In this work, manganese zinc ferrite components were manufactured by powder injection molding—PIM technology. A fine powder consisting of Mn 1− x Zn x Fe 2O 4 with small addition of hematite α-Fe 2O 3 as used in mass ferrite production was mixed with an organic binder (Solvent System) to form ferrite feedstock for powder injection molding—PIM technology. Excess of Fe 2O 3 was present in the starting powder in order to suppress conversion of Fe 3+ to Fe 2+ ions which would lower the permeability. The ferrite feedstock was injected in a mold with a cavity shaped like a small cylinder with a hole on the main axis. Injection molded samples were then solvent and thermally debinded and sintered in different atmospheres: air, argon and nitrogen. The starting powder, injected green samples and sintered samples were characterized using X-ray diffractometry, scanning electron microscopy, thermogravimetry, differential thermal analysis as well as by magnetic measurements.

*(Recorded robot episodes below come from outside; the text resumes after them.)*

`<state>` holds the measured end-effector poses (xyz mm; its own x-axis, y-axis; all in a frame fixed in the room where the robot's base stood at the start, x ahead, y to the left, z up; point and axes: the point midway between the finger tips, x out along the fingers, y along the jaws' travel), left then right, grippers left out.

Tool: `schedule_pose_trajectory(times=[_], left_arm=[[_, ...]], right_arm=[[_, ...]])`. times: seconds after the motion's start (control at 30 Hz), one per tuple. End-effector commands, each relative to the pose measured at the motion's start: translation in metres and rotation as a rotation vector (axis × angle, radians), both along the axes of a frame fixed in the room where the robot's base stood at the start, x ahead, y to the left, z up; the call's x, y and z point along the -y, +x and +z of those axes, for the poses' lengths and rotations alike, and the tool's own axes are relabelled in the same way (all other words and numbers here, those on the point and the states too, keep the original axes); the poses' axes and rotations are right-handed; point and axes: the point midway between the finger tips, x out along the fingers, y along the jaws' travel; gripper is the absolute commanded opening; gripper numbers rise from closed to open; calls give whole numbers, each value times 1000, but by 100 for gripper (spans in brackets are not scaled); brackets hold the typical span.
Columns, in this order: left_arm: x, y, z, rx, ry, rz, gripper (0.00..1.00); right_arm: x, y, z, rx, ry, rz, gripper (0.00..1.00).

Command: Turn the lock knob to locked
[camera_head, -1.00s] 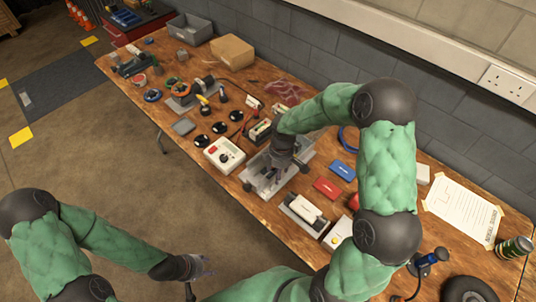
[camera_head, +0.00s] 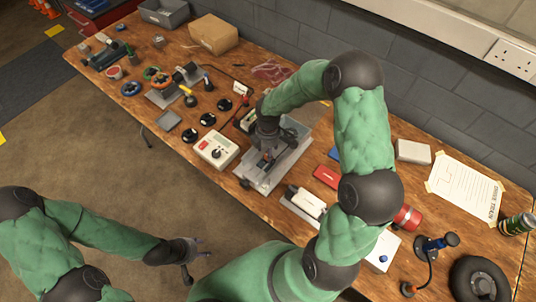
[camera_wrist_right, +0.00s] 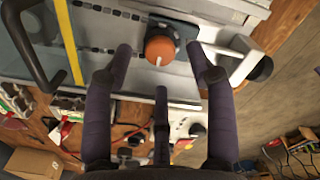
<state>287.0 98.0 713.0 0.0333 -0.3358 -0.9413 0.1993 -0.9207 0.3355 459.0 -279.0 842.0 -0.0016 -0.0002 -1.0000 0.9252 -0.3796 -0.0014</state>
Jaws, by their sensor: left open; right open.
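The lock knob (camera_wrist_right: 160,47) is a round orange-brown knob with a short white mark on a dark square base. It sits on a grey metal fixture (camera_wrist_right: 95,20), and its mark points toward the bottom of the wrist view. My right gripper (camera_wrist_right: 159,58) is open, with its fingers spread to the left, right and below the knob. I cannot tell whether any finger touches it. In the head view my right gripper (camera_head: 265,145) is over the same fixture (camera_head: 265,178) and largely hides the knob. My left gripper (camera_head: 192,248) is open and empty, off the bench's front side.
A black handle (camera_wrist_right: 35,50) and a white latch-like lever (camera_wrist_right: 235,60) flank the knob. On the wooden bench, a white meter box (camera_head: 215,149) stands left of the fixture, and a red block (camera_head: 326,176) lies right. Black discs and a cardboard box (camera_head: 213,33) are further left.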

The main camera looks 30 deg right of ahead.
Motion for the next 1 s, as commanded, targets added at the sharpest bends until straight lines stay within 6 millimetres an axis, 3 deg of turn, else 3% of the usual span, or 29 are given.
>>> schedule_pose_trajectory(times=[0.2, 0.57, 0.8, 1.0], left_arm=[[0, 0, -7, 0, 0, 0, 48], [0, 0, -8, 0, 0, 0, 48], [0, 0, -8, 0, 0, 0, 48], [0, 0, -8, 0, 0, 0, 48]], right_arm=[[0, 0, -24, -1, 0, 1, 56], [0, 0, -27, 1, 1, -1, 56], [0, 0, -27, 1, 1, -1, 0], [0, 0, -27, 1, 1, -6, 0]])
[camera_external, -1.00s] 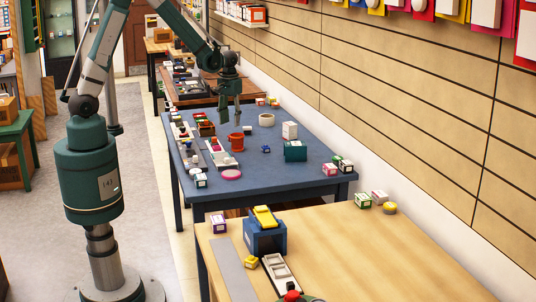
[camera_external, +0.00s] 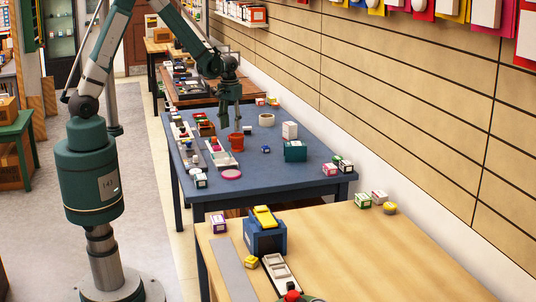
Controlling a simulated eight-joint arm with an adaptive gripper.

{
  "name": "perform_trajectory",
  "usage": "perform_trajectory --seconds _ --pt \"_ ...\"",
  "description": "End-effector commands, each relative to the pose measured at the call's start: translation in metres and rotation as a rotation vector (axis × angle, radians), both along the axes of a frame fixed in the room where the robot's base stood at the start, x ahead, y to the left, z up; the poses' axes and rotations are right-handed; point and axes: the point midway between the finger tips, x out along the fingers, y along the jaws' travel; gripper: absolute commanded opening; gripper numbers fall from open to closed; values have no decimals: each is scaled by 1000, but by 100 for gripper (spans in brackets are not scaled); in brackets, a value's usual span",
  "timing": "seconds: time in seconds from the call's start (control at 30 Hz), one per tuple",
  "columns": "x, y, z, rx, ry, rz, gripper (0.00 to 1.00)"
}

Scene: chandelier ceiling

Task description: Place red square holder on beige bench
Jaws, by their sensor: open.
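A small red-orange holder (camera_external: 236,143) stands upright on the blue table, near its middle; its square shape is hard to make out at this size. My gripper (camera_external: 230,126) hangs down just above it and slightly to its left in the picture, with its fingers apart and nothing between them. I cannot tell whether a fingertip touches the holder. The beige bench (camera_external: 375,255) is the light wooden table in the foreground, with a wide bare top.
White trays with small items (camera_external: 221,157) lie left of the holder. A white ring-shaped dish (camera_external: 266,120), white box (camera_external: 290,130) and teal box (camera_external: 295,151) stand to its right. A blue box (camera_external: 265,238) stands on the bench's left side.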

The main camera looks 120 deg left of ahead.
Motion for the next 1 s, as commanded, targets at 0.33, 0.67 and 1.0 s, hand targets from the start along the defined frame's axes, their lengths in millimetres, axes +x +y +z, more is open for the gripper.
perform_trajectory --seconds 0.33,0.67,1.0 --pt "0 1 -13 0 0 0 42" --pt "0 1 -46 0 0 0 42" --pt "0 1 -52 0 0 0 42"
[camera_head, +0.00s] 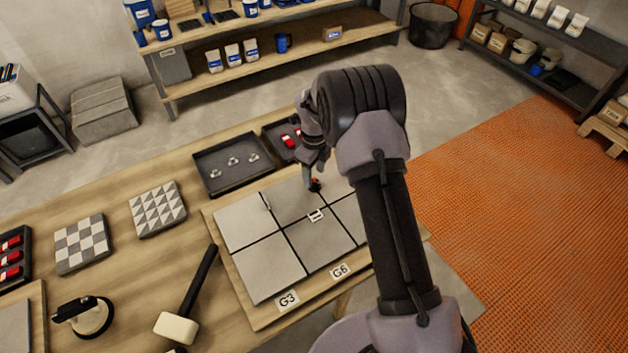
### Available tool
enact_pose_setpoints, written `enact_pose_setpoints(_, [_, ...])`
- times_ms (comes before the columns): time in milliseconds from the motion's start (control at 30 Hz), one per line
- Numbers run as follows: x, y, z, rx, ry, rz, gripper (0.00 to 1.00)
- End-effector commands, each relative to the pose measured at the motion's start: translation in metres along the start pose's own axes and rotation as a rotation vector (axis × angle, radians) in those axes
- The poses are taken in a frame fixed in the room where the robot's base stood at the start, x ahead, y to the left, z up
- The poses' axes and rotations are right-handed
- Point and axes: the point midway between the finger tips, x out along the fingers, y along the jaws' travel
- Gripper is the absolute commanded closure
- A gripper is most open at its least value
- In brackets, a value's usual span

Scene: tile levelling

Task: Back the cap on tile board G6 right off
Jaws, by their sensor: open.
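The tile board (262,318) is a wooden base with grey tiles split by dark joints. Labels G3 (288,300) and G6 (340,271) stand at its front edge. A small dark cap with an orange-red part (315,185) stands on a joint toward the back of the tiles. My gripper (314,178) is open and points down right at this cap, with its fingers around or beside it; I cannot tell which. A white clip (316,215) stands on the joint in front of the cap, and a slim pale piece (266,201) on the left joint. My arm hides the board's right part.
A dark tray (213,183) with several pale clips and a smaller tray (272,129) with red pieces lie behind the board. A mallet (180,325), a suction lifter (88,317) and patterned tiles (158,209) lie to the left. Shelves (270,57) stand behind.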

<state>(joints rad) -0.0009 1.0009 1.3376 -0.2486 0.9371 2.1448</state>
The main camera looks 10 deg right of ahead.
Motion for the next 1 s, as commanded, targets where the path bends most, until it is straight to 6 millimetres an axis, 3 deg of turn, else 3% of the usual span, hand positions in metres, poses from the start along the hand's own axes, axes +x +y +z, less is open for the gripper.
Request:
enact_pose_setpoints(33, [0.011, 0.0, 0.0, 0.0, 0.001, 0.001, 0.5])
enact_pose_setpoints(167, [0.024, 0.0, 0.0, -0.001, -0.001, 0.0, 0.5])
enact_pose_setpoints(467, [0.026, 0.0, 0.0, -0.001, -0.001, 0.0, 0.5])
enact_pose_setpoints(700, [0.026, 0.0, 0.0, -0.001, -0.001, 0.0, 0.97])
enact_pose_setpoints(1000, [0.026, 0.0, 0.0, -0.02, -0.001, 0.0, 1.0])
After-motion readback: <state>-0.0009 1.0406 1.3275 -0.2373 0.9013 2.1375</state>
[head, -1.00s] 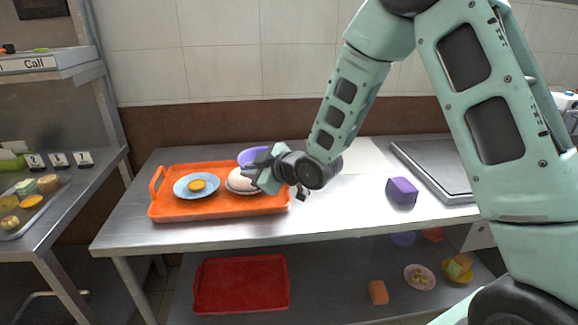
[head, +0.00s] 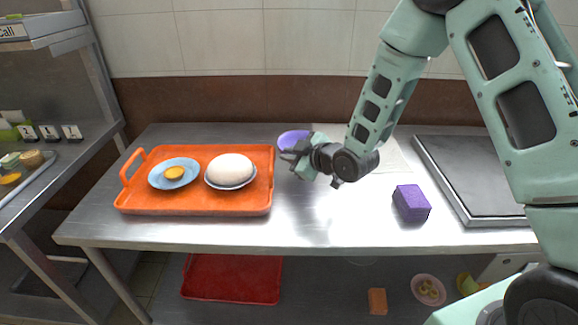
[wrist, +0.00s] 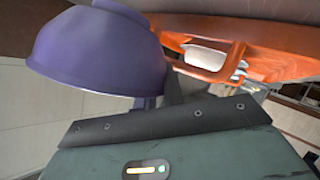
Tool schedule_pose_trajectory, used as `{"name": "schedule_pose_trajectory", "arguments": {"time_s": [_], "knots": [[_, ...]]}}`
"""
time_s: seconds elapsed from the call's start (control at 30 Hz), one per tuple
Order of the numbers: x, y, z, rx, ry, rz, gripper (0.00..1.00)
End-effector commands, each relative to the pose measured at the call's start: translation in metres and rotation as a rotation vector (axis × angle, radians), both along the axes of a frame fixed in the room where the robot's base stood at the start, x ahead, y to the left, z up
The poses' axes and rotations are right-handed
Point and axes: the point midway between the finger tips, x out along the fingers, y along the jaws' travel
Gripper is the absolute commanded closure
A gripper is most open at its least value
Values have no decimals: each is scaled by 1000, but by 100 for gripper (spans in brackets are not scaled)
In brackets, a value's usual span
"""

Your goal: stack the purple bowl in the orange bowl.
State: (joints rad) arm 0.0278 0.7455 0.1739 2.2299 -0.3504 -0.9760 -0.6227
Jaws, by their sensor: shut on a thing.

Rietveld refinement of measured X-ray patterns was done to detect possible phase transformations of Fe 2O 3 to other iron oxides through reduction by binder residues (carbon) at elevated temperatures during thermal debinding and sintering. Finally, the magnetic properties were measured by hysteresis graph and mutually compared for the injected samples that were sintered in air, argon and nitrogen. The obtained magnetic characteristics where found to be comparable with commercial samples prepared by traditional sintering technology.